When I was 22 and expecting my first son.. my best friend in the whole world ever died. Linda.. sort of a set back on the death thing, huh?

With time... I got past it. But, I rarely had to deal with it or dwell on it. Death existed..a part of life.. out there with no specific known date just around the corner.

Maybe I would have loved Ed more if I wasn't afraid he too would die. Maybe like some protection on his life I would just stay in Miami and not travel north to Gainesville. Maybe it had nothing to do with death and I was just afraid to believe in.. that he loved me so much.

Comes a time in life you have to be honest and open and I'd rather set the record straight here than having people believe creative copy cat stories elsewhere.

Maybe.. I felt my wings were clipped when my uncle died because my father wasn't there for me at that age like my uncle had been.

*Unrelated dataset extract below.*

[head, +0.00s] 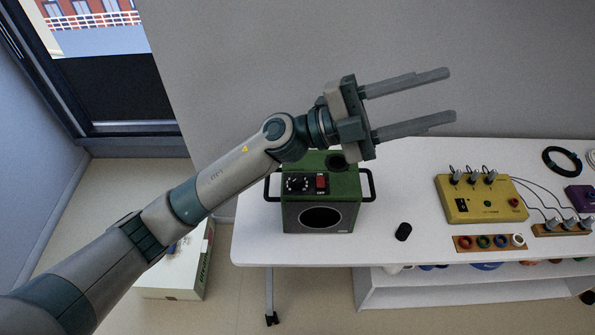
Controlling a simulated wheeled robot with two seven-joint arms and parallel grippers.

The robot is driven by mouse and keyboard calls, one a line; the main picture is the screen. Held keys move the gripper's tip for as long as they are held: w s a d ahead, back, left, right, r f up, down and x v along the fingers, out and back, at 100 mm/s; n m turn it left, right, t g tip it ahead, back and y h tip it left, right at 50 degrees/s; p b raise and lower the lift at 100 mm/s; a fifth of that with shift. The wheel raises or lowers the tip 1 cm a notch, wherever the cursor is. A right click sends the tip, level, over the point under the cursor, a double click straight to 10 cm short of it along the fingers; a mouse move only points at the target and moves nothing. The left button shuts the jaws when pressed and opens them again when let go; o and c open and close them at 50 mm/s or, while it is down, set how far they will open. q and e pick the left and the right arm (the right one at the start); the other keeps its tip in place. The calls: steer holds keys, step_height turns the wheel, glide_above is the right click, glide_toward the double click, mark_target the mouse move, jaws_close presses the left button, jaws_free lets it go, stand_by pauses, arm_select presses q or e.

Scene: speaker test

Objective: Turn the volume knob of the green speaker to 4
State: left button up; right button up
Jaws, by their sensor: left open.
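The green speaker (343,218) stands upright at the left end of the white table, with a handle on each side and a round opening in its front. A black panel on its top carries the volume knob (293,184), which is small and dark with white marks around it, and a red switch. The knob's setting is too small to read. My left gripper (452,95) is open and empty, above and behind the speaker to the right, its fingers pointing right. My left forearm passes over the speaker's back left corner. My right gripper is not in view.
A wall stands behind. A white box is on the floor at left.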

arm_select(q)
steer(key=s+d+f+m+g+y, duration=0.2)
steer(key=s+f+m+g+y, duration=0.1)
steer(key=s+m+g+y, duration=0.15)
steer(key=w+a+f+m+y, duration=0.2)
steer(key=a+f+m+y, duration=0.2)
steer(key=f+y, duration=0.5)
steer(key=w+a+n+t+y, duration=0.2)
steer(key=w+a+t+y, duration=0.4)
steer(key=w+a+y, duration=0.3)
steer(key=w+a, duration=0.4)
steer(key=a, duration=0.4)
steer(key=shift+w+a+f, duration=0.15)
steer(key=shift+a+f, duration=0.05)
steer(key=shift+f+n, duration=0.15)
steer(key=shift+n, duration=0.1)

My uncle... told me when I was young that I could do anything I wanted to, be anything I ever wanted to.. because I was smart and beautiful and determined and special. He sang Blue Spanish Eyes and Granada better than anyone I ever heard do it professionally. He defended people who really were innocent and got them off of murder charges.. for free as a favor and then they left a beautiful Spannish Guitar for him on his doorstep as a thank you present. Beautiful guitar. He was a Gator fan, through and through.. made Ed looked bad. He taught me to sing the F L O R I D A fight song when I was a child.. F L O R I D AAAAyee

Oddly... most likely because he did die... I was left with my father. A quirky, funny, smart man who could detach too much and loved company on long rides while working. Always in my uncle's shadow and always jealous of my uncle Oscar. My Uncle, a very secure man emotionally never said a bad thing ever about my father.. he always told me how smart he was, how he was a late bloomer.. an under achiever and he'd go far with time. And, he did...

My father loved Jai Alai and "The Dogs" but more from a love of the game of Jai Alai and more out of the odds involved in gambling. He was not a big gambler but he was a big mathematician. Everything in the world was divided up into numbers to him.. 3 nurses were in earlier, he had two cookies .. everything had a number.. a value.

He always said he couldn't make a living at Jai Alai.. no one could because people are not as predictable as dogs. A man has a shitty day with his wife and kid at home, doesn't get any sleep and it throws off his game. A dog runs... he's trained to run and short of an injury.. he runs.

He became Orthodox-Religous at 40.. like a few other great Jewish Scholars. He stopped talking about Jai Alai and began going to minyon (prayer services) and for the first time ever.. was home one day a week. The man was restless.. like the dogs, always running. He had a county job, did work on the side, drove a taxi, fixed stop watches... gave up the county job for a bank job... kept working on the side until he quit and opened up his own Appraisal Practice.

And, like Uncle Oscar said... he was a late bloomer. He became President of two different appraisal organizations. He was a special master. He was known as one of the experts on land and real estate values in South Florida. People at the temple loved him. He served on the Board of Directors of a local school.. worked for it in different ways. Taught real estate at night school. And, in his older age.. middle age.. he finally became close to his kids who were old enough to talk to and go for long drives with at night.

And, we loved him. My brothers more than me because they didn't know our uncle, he died when they were young and because they spent more time with him.

I was always busy.. at school, in clubs, dating, with friends.. in love.. just busy. Going for long bus rides with Linda or sitting out under the Palm Trees at school pretending to be in the library writing novels...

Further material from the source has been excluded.